Despite months of internecine
fighting and bitter divisions between various warring factions, UTJ succeeded
improving on its 2009 showing of five Knesset mandates.
The haredi
political and rabbinic leadership had been extremely concerned with the
possibility that the internal squabbling would cost the party votes, but a
united front presented at the very end of the campaign seems to have averted
such an outcome.
Rabbi Shmuel Auerbach and his so-called “Jerusalem
faction” had threatened to run against UTJ with their newly founded Netzach
party.
Although it became clear several weeks before the election that
the new faction would not participate in elections, concerns still abounded that
the dissatisfaction caused by the rift between Auerbach and the mainstream
non-hassidic haredi leadership would lead voters to stay at home and damage
UTJ’s share of the vote.
This scenario was also averted and UTJ
eventually received Auerbach’s backing, after guaranteeing the rabbi that the
party would consult with him before agreeing to any changes to military service
exemptions for yeshiva students.
UTJ MK Yisrael Eichler reportedly
visited Auerbach at his home in the capital on Wednesday to thank him for his
support.
Coupled with Auerbach’s backing was the wave of declarations
from the country’s most senior haredi rabbis over the past two weeks, about the
severe consequences to the ultra-Orthodox community if it did not maximize its
electoral voice – a campaign which was seemingly effective in getting the
haredim out to vote.
Rabbi Aharon Leib Shteinman, spiritual leader of the
haredi world, issued a call on Tuesday to get voter turnout; Rabbi Haim
Kanievsky, the second most senior figure, publicly declared that voting for UTJ
was a Torah obligation and doing so would bring “spiritual and material”
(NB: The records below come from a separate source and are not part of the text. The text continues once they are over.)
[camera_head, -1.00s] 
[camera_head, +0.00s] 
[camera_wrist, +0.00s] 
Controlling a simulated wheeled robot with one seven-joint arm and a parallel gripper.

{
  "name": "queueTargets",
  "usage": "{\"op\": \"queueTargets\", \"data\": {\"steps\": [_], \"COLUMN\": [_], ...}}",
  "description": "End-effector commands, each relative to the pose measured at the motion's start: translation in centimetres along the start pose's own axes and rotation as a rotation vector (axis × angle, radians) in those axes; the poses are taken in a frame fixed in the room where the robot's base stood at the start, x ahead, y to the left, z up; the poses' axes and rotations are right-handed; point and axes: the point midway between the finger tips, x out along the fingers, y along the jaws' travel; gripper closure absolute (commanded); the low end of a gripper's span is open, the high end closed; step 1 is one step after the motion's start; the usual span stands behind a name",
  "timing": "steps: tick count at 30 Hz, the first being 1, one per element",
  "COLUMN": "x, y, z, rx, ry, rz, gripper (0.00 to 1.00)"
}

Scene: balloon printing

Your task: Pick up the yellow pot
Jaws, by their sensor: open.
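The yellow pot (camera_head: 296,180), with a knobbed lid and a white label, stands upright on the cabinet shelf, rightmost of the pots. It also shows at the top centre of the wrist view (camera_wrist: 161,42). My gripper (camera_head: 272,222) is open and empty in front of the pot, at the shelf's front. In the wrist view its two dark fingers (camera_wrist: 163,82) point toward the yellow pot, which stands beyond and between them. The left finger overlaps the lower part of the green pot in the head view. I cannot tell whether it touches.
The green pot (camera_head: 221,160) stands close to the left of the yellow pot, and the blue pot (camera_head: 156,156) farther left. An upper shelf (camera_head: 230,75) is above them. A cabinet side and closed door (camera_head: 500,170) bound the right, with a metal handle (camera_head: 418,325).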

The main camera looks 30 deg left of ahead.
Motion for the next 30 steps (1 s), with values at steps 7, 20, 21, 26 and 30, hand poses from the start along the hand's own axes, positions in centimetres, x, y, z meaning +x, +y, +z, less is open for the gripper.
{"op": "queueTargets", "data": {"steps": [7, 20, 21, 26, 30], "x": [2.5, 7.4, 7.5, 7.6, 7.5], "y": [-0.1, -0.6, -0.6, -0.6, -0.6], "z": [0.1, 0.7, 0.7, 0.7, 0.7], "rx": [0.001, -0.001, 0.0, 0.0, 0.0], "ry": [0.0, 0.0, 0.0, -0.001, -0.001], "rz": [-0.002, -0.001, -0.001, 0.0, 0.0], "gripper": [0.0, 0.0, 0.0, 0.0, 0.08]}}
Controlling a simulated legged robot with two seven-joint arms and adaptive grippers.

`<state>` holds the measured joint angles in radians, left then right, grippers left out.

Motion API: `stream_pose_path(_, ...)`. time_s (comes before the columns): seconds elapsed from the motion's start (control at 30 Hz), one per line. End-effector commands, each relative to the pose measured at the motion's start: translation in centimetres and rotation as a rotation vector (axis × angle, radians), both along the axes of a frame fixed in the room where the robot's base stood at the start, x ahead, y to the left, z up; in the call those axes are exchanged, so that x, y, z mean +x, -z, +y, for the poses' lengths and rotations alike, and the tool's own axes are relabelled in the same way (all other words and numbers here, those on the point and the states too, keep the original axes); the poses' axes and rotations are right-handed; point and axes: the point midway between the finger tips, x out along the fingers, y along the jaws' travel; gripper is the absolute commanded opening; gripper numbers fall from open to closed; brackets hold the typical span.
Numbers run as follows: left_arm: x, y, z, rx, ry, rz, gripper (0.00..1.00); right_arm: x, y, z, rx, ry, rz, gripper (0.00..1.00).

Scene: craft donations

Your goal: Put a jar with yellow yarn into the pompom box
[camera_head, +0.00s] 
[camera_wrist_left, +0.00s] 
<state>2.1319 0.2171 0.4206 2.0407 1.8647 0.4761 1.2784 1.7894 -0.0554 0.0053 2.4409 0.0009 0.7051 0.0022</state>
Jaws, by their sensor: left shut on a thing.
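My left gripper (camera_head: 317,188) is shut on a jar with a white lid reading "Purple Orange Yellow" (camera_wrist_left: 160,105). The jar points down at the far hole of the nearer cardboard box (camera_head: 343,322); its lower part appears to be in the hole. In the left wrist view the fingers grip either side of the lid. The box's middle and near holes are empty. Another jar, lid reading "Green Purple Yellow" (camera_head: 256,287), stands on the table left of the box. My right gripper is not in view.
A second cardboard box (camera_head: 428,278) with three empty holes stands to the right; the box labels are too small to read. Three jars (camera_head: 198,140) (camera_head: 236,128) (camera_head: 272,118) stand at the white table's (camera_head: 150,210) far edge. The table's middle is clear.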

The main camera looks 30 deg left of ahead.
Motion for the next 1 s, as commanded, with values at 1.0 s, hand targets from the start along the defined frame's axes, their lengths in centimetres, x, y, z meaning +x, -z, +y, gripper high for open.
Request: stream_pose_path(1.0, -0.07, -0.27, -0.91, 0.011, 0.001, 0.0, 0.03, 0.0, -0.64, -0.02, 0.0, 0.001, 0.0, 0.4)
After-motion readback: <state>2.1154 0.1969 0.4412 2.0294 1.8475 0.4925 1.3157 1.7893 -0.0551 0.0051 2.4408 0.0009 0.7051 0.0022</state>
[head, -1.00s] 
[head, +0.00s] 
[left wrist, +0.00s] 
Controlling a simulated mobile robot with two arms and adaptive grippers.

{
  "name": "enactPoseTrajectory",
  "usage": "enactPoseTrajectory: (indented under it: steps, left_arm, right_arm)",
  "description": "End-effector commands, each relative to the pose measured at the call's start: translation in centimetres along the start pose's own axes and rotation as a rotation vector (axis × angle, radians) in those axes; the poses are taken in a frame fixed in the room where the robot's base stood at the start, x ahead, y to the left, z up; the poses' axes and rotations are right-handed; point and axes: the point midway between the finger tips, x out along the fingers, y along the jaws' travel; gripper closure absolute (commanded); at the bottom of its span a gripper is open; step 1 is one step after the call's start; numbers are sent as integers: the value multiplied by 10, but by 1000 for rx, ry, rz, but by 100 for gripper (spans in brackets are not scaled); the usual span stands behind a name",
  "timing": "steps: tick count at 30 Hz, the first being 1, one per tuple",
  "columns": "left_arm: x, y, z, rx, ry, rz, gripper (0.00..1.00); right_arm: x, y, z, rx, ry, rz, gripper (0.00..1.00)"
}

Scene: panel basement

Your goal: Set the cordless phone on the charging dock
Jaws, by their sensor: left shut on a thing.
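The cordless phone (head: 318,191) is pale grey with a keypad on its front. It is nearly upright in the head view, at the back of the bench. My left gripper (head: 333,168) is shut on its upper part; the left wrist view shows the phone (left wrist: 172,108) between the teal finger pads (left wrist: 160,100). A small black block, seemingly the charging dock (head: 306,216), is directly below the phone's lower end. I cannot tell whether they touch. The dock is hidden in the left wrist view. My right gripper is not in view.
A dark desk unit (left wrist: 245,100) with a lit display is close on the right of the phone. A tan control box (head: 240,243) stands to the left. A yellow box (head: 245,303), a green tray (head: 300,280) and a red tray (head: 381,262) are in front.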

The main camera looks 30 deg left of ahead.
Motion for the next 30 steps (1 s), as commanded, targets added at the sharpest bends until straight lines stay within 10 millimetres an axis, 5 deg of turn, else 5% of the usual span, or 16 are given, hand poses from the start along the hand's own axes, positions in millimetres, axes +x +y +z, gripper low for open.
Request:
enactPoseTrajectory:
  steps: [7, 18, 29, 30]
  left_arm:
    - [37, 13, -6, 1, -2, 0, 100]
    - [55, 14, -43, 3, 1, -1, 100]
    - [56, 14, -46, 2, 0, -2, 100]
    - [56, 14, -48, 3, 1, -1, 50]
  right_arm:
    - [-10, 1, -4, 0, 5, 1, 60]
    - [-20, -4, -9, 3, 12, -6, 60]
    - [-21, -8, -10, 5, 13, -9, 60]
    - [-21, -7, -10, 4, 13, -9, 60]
blessing; and various hassidic grand rabbis also called for a large turnout to
avert what is widely described as the “harsh decrees of the secular public”
against the haredi world.
The concerns relate to proposed legislation
seen as threatening to haredi interests, especially proposed legislation to
rescind mass exemptions from military service which full-time yeshiva students
were able to claim until last August.
UTJ also ran a comprehensive
Election Day field program in which the party MKs and candidates criss-crossed
the country, visiting haredi strongholds in Elad, Modi’in Illit, Beit Shemesh,
Kiryat Sanz in Netanya, and Bnei Brak, as well as Rehovot, Kiryat Malachi,
Kiryat Gat, Rishon Lezion and beyond.
One final boost for UTJ, as well as
for Shas, was the endorsement of the Tov movement, a new political constellation
professing to represent more moderate sectors of the haredi public who
participate in national service and integrate into the workforce.
The
movement seeks to address the concerns of this constituency and claims to have
the support of some 40,000 haredi voters.
Although Tov decided not to
contest the election, it drew up a list of demands that it requested UTJ and
Shas address in the coming Knesset to ensure its endorsement of the haredi
parties.
The demands included, among others, action to prevent
discrimination against Sephardi children in haredi schools; promoting haredi
employment; and assistance for haredim seeking to enter higher
education.
Tov said that parts of its list had been accepted and
incorporated into the platforms of UTJ and Shas, and the movement thus granted
the traditional haredi parties its backing.